Mostly really I'm just sad. Sad that it ever happened. Sad for her, sad for her sister, sad for us.

You'd think three years in I'd have a game plan of sorts to get through today, but today is odd -- it's the third snow day this week so Bella is home for the first time on this day, and I realized making waffles this morning it's the first February 12 morning I've spent with her since '06. Three years ago I pulled away in the car in the dark of morning, sobbing, Bella still asleep to be greeted by my parents upon awakening. Sobbing that I missed her, crying because I was worried about how this new child would impact our lives, tears of absolute relief that this hellacious pregnancy would be over by nightfall.

Little did I know.

Today has begun in a crazy normal snow-day kind of way: waffles, video games, monitoring my injured dog (Max appears to have torn something in his leg -- canine orthopedist appointment on tap for next week), getting out my recycling. Mr. ABF's business trip has blessedly been put off until at least tomorrow. The usual walk my husband and I take on this morning is undoubtedly off; the place where we walk is assuredly closed and I'm not sure I want to risk the roads to get there even if it is open. I'm hoping I can navigate the slush in order to pick up some flowers. Tonight I'll mosey off to book club. I don't want her day forgotten just because we're in some abstract kind of schedule and the roads are impassable.

Perhaps the cake is a good idea, after all.

Today however will find me like I always am: sad.
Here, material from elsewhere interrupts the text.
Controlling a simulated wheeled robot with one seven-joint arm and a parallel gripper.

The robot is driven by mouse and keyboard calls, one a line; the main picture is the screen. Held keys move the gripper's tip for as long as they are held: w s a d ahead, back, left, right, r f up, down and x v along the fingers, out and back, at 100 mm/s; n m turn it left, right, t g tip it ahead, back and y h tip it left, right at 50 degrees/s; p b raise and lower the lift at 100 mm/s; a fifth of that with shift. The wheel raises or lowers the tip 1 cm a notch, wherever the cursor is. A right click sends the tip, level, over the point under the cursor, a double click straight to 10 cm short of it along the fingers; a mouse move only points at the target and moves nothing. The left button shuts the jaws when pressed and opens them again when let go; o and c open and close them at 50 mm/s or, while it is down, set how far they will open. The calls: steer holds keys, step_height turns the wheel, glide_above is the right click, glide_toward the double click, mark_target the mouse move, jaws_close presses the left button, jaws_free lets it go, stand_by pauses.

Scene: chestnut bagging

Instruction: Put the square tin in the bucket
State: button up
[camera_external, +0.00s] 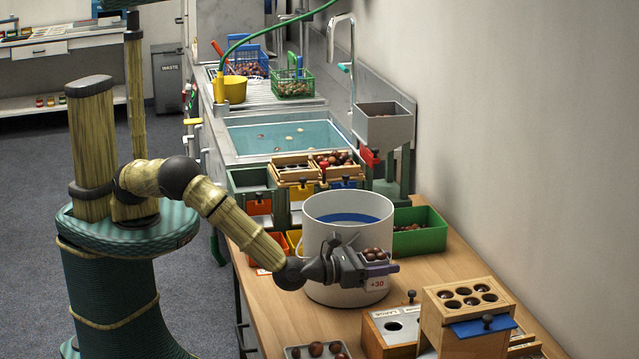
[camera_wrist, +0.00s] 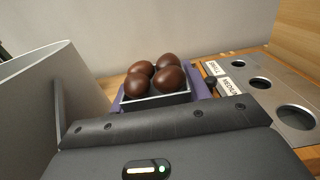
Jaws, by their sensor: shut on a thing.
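The white bucket (camera_external: 326,236) stands upright on the wooden table, with blue showing inside it; in the wrist view its wall (camera_wrist: 35,110) fills the left side. My gripper (camera_external: 376,267) is shut on the square tin (camera_external: 365,260), in front of the bucket's right side and below its rim. In the wrist view the tin (camera_wrist: 158,101) has a thin pale rim and several brown chestnuts (camera_wrist: 153,77) heaped in it, between my purple finger pads. My gripper hides most of the tin's sides.
A wooden block with round holes (camera_external: 437,325) and a sizing box (camera_external: 392,325) stand at the front right. A tray of chestnuts (camera_external: 290,353) lies at the front edge. A green bin (camera_external: 428,240) is behind the bucket. A basin stand (camera_external: 385,125) and sink are farther back.

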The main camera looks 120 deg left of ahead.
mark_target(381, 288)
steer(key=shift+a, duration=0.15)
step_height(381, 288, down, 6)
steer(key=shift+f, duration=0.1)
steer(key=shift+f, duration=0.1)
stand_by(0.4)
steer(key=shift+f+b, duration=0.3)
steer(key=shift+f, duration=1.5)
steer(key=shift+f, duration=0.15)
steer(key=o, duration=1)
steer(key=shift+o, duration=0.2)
It's the day to be that, regardless of where the hours find me, and what they find me doing. Baking a cake, making a snowman, doing yet another load of soggy dirty laundry, walking Max on a leash around my arctic lawn, overseeing neighbor children in front of video games or the craft table, making umpteen servings of cocoa or grilled cheese. Or just staring out the window, remembering that day and how everything I ever imagined today would be went sailing over a ledge pulling me over with it.

I miss and love her so terribly much.